Start COLLECTED DATA

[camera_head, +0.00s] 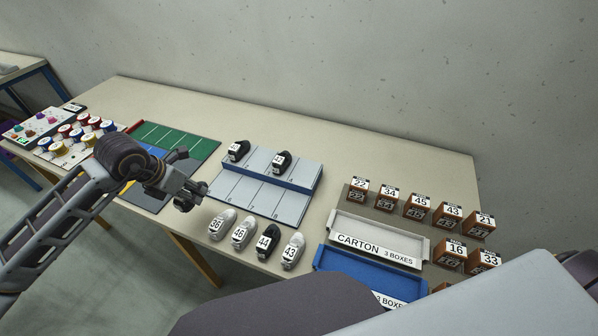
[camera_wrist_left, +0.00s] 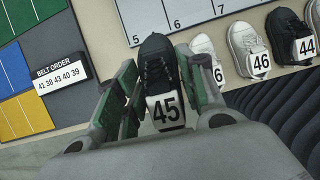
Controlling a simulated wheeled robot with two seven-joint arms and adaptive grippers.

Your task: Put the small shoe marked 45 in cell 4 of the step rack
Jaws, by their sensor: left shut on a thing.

End COLLECTED DATA

Set down, unchanged, only the lines running from the line with "[camera_wrist_left, +0.00s]" to the last line, including both. Pictures stay out of the copy.

[camera_wrist_left, +0.00s] 
Controlling a simulated wheeled robot with two seven-joint arms and adaptive grippers.

Your task: Put the small shoe marked 45 in cell 4 of the step rack
Jaws, by their sensor: left shut on a thing.

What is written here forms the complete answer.